Find the string "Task" and gather every line that holds it.

======== Records to process

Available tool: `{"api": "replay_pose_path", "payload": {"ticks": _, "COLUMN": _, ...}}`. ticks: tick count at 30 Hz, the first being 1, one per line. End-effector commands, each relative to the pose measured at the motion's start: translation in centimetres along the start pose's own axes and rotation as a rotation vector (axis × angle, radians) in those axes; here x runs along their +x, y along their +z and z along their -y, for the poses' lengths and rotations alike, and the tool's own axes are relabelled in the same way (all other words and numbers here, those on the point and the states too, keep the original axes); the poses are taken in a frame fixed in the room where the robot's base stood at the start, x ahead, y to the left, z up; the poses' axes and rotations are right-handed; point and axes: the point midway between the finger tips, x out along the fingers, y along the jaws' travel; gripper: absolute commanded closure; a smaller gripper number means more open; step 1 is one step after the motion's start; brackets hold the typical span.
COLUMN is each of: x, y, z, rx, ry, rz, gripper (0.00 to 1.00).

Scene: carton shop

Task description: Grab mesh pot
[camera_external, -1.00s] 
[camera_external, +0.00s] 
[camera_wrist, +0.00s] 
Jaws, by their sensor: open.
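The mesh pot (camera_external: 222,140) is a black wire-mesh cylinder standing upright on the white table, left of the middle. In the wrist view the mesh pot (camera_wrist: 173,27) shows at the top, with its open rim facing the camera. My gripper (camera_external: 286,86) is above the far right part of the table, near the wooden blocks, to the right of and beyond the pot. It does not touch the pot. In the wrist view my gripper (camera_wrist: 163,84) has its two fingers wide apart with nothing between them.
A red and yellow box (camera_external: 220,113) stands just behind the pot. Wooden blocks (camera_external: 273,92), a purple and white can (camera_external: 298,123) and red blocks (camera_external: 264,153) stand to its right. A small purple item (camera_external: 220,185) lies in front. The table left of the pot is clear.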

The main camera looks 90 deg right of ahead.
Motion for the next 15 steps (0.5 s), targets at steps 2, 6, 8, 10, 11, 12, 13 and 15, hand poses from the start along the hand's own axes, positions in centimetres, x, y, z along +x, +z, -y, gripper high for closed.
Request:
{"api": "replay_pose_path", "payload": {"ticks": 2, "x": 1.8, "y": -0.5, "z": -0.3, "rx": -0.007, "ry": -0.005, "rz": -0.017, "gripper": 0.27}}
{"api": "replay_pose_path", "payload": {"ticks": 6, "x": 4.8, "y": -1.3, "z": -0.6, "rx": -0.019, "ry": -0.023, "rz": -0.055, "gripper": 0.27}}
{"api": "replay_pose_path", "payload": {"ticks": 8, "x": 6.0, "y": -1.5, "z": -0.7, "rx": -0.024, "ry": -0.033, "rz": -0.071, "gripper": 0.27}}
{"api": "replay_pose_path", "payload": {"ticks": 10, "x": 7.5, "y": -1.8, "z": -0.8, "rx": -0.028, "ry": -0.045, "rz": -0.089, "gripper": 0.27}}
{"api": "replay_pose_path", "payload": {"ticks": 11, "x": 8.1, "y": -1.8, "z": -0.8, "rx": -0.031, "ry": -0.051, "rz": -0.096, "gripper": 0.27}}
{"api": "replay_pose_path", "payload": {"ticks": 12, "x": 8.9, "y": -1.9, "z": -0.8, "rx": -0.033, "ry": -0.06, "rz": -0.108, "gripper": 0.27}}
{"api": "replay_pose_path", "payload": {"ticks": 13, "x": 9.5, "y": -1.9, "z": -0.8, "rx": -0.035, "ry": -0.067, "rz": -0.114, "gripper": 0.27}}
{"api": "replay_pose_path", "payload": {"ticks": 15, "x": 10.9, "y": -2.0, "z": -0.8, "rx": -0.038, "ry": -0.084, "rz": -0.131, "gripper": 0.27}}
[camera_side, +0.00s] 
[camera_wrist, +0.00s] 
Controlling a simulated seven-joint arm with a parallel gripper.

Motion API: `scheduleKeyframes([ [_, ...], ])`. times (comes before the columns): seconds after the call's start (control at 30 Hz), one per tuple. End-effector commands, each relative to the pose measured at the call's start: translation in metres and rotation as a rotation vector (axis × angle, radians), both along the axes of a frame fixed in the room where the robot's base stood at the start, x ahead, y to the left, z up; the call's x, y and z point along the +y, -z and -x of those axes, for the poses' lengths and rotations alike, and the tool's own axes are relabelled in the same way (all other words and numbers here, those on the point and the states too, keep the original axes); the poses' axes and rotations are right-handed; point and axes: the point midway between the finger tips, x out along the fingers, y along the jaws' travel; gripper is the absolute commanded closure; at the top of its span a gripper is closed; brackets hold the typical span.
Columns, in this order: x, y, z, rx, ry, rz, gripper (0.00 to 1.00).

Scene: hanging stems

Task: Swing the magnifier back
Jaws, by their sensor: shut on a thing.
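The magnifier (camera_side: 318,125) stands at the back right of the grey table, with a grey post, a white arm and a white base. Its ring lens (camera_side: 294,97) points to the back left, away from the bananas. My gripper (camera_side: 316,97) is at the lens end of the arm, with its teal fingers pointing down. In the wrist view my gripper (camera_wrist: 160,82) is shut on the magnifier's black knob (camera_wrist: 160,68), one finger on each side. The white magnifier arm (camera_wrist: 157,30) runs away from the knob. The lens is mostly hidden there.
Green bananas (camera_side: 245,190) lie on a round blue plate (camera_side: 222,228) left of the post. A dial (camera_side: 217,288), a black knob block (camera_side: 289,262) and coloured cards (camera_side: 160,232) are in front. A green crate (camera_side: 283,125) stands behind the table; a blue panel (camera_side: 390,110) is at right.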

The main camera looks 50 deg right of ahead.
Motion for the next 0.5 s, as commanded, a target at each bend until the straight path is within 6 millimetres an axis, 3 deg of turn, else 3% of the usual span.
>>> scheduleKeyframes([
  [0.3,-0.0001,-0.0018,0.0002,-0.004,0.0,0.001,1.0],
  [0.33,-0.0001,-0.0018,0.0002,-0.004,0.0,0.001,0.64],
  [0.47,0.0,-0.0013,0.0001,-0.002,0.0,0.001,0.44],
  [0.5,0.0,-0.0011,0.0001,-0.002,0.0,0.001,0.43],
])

================

▶ **Written response**:
Task description: Grab mesh pot
Task: Swing the magnifier back

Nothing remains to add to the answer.